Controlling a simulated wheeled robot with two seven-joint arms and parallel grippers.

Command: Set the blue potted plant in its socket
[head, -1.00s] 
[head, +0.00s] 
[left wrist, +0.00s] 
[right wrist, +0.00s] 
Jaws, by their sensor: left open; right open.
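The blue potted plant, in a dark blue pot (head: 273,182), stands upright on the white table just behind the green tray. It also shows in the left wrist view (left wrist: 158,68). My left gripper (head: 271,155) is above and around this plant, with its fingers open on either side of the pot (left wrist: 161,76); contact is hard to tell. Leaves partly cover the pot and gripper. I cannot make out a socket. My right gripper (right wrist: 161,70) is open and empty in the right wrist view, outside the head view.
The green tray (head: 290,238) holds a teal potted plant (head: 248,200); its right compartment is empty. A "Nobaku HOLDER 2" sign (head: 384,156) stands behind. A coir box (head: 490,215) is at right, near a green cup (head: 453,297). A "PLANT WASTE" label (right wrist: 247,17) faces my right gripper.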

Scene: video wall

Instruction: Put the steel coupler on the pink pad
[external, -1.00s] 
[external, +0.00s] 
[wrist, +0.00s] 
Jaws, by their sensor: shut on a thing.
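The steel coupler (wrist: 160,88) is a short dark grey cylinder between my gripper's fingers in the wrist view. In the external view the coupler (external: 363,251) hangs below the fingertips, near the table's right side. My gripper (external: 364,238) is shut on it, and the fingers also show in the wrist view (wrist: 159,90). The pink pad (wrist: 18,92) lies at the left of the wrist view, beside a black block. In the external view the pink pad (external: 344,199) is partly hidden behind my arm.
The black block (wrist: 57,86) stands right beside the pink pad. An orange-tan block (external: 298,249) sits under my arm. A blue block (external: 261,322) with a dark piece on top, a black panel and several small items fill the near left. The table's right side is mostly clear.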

************

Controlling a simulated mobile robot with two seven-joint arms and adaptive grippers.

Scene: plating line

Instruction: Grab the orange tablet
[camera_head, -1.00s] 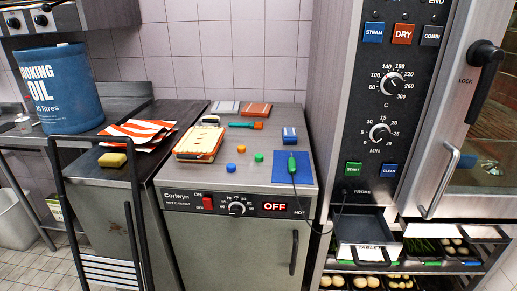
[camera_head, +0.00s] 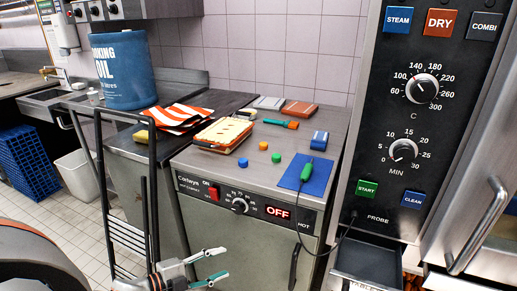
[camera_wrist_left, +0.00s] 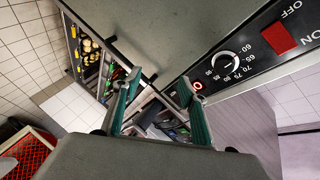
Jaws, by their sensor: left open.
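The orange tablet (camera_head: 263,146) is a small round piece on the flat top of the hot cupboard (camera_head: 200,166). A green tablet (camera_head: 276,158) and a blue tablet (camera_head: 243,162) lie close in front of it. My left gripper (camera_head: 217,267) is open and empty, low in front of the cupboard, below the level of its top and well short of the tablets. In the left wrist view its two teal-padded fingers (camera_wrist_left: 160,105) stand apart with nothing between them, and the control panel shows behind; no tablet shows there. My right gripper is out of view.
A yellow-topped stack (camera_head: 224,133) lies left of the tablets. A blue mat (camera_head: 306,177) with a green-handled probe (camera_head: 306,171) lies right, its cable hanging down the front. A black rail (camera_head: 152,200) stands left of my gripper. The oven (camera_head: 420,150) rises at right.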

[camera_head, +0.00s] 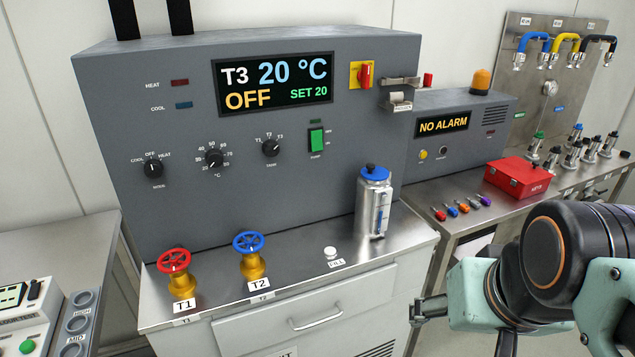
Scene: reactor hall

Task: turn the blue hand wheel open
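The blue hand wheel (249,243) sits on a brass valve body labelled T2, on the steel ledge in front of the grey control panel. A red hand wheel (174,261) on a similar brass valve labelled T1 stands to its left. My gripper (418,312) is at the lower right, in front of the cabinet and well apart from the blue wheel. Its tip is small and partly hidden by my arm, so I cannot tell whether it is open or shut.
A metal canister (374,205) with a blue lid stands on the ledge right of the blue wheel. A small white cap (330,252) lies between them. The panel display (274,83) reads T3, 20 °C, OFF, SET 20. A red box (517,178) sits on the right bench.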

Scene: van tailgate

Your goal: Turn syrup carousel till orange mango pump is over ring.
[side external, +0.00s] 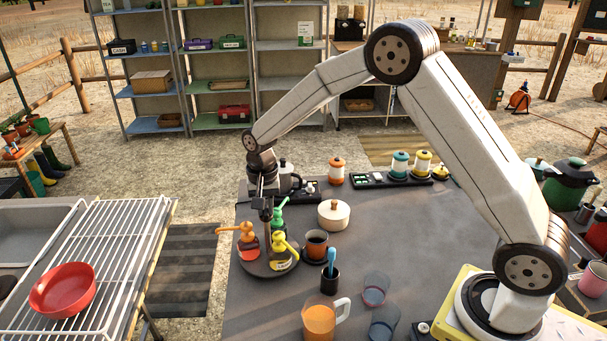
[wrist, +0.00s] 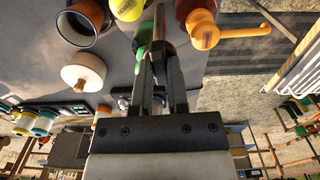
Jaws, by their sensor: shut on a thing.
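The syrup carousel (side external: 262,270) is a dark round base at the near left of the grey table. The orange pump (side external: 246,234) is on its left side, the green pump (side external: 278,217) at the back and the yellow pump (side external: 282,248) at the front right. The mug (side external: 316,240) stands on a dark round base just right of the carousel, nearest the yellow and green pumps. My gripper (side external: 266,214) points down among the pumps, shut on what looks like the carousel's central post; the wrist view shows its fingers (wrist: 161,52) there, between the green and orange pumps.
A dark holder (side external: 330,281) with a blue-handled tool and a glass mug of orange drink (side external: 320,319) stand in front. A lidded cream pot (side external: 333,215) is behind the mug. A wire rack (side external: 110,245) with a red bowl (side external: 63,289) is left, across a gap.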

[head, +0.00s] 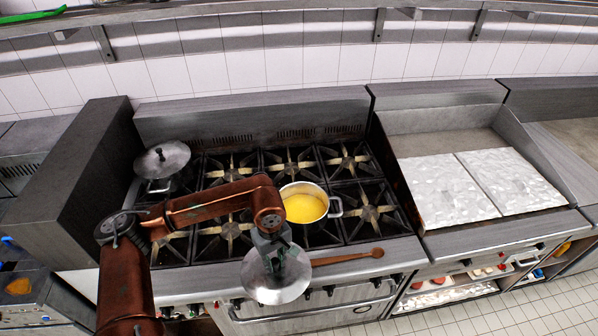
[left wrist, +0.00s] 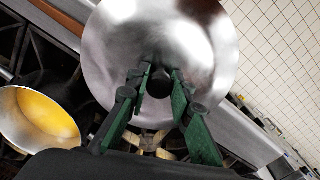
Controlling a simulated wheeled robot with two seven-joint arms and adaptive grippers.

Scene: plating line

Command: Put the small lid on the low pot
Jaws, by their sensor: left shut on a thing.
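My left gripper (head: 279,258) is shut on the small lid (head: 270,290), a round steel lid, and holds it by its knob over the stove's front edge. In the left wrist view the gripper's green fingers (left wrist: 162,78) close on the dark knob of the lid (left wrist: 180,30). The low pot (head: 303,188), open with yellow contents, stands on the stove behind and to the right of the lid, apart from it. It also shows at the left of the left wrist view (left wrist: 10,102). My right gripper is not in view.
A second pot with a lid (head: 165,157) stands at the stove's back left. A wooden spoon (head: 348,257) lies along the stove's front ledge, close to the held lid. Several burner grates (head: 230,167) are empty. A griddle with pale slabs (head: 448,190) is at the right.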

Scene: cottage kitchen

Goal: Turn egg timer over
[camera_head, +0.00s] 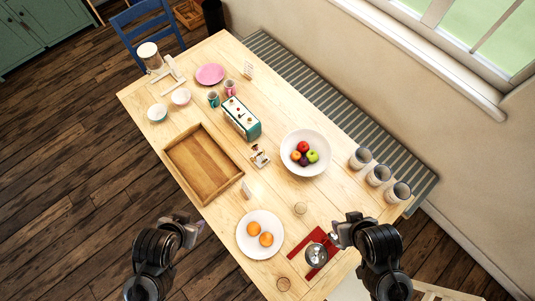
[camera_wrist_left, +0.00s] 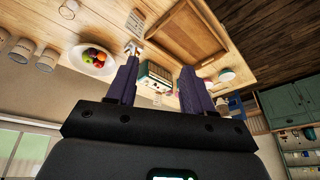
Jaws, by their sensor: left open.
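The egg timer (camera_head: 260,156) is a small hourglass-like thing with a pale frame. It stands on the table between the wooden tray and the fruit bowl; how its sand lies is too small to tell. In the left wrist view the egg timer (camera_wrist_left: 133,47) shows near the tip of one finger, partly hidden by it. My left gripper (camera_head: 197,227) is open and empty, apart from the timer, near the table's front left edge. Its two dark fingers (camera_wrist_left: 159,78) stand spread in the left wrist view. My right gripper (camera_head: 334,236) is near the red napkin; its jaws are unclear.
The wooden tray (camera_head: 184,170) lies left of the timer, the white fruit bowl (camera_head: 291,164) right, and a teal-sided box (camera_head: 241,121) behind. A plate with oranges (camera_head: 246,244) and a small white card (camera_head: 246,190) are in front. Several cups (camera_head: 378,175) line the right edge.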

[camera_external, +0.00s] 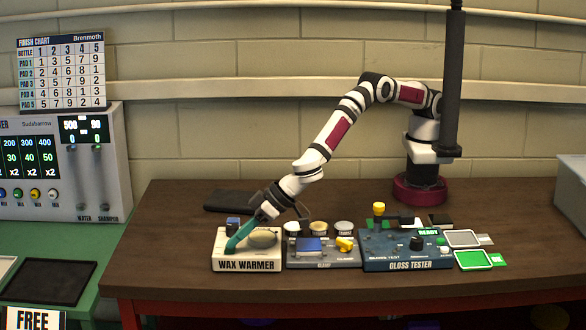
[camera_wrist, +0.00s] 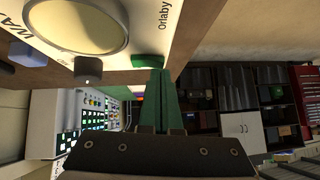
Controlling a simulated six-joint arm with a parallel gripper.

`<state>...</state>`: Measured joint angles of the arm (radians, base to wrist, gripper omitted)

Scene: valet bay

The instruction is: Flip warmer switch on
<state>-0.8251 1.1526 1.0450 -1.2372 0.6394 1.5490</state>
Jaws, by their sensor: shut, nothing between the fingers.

************

Exercise objective
Read through the data and copy every line where "Command" shows up.

Output
Command: Set the blue potted plant in its socket
Command: Put the small lid on the low pot

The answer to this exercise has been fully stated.